History tells us time after time how many citizens of Germany, France, and Italy, underestimated the power of Hilter's reach. Even as they were packing suitcases and fleeing Paris, many thought they'd be back home within weeks. The years-long, horrific siege of France and its terrifying effect on the people comes through in Ms. Hannah's descriptions of the day to day lives in the small towns and villages like Carriveau where Vianne teaches school, raises her daughter, and waits for her soldier husband's return. In fact, Hannah's depictions of the hunger, cold, and deprivation of wartime France represent the most powerful sections of the book.
I suspect that most of us wonder at times how we would have responded if faced with similar circumstances. Could we stand up to the tyranny of having the enemy confiscate our homes, our lives? Would we speak out against the violence perpetrated upon our neighbors because of their religion? What inner fortitude turns one person into a collaborator and another into a resistor?
Herein lies my problem with "The Nightingale." There is absolutely no backstory that would remotely lead us to think that sixteen year old Isabelle Rossignol could transform overnight from a bratty schoolgirl to a woman who could lead downed Allied pilots over the French Pyrenees mountains to safety in Spain. All a reader can do is suspend disbelief, roll with the story, and try to overlook the more egregiously inept metaphors (a lanky young man resembled a comma - twice!)
Now, if you crave good historical fiction that's centered around the Nazi era and the French resistance, may I suggest a short list of some of my favorite novels, beautifully executed, and in the case of "All the Light We Cannot See," transcendent.
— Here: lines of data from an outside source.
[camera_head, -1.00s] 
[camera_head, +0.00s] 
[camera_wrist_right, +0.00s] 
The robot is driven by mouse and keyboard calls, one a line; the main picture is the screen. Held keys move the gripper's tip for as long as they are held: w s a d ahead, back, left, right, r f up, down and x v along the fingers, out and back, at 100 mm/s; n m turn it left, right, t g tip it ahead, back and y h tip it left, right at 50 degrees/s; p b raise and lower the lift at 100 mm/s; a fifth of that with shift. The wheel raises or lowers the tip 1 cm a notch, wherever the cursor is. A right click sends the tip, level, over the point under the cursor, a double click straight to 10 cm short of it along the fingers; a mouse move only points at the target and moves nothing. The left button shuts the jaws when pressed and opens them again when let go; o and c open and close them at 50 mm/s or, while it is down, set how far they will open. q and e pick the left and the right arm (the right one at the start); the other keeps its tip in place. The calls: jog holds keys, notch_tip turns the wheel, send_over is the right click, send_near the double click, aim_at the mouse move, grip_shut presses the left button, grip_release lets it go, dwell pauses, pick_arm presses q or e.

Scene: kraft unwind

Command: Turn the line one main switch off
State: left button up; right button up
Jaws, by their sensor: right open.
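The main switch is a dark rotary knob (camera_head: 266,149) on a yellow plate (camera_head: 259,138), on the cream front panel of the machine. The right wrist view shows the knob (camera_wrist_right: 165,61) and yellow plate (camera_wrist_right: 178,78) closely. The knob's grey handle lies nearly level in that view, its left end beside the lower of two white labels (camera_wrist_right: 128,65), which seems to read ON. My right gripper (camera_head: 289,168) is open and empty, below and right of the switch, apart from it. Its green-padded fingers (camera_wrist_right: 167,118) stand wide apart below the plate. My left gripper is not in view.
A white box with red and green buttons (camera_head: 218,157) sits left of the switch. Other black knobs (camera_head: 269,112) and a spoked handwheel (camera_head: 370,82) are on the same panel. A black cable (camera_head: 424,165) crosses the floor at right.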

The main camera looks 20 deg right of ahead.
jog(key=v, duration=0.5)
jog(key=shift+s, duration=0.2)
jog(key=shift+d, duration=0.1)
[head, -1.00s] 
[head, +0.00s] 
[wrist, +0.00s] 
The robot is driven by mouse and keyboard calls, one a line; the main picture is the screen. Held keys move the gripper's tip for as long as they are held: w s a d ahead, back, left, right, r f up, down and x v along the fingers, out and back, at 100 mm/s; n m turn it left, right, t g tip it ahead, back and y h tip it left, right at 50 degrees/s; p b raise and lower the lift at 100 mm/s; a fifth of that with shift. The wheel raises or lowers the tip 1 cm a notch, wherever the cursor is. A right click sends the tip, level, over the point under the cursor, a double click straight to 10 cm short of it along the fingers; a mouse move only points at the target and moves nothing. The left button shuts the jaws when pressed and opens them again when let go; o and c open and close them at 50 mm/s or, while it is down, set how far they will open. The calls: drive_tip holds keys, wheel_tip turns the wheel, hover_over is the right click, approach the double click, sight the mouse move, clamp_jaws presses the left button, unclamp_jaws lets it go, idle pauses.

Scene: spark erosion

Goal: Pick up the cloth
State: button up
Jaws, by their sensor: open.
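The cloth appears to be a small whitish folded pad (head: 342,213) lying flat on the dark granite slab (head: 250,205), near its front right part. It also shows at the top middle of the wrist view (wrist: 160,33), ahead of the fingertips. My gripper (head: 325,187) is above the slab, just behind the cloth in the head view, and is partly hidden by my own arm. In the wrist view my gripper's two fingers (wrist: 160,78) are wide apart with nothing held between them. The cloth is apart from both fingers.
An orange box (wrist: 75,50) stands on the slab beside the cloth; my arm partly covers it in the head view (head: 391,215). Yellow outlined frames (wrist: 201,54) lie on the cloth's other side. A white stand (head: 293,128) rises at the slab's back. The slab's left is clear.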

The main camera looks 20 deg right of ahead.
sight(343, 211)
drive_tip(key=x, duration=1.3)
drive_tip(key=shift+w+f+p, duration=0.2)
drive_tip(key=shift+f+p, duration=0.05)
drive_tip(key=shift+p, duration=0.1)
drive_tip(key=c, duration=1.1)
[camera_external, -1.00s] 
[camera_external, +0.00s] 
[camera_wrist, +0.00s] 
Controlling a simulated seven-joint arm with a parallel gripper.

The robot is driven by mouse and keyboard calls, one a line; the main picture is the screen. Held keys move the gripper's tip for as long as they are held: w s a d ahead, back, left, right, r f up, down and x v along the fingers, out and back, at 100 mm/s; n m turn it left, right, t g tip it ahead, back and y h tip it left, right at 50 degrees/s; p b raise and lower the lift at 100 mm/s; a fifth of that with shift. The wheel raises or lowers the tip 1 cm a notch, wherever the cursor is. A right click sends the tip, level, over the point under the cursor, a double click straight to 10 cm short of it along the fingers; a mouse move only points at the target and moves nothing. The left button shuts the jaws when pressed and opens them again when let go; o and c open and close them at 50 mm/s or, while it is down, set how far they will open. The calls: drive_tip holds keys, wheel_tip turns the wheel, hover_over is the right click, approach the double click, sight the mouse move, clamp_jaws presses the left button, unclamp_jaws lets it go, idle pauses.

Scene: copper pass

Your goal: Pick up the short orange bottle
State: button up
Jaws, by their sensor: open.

First try anything by Irene Nemerovsky, then move on to the Marian Sutro series by Simon Mawer which includes "Trapeze," and "Tightrope." Take a look at Sebastian Faulks' "Charlotte Gray," and of course, de Rosnay's "Sarah's Key."
More like Kristin Hannah's book might be JoJo Moyes' "The Girl You Left Behind," or Anita Shreve's aptly named "Resistance." No matter what your tastes, happy reading!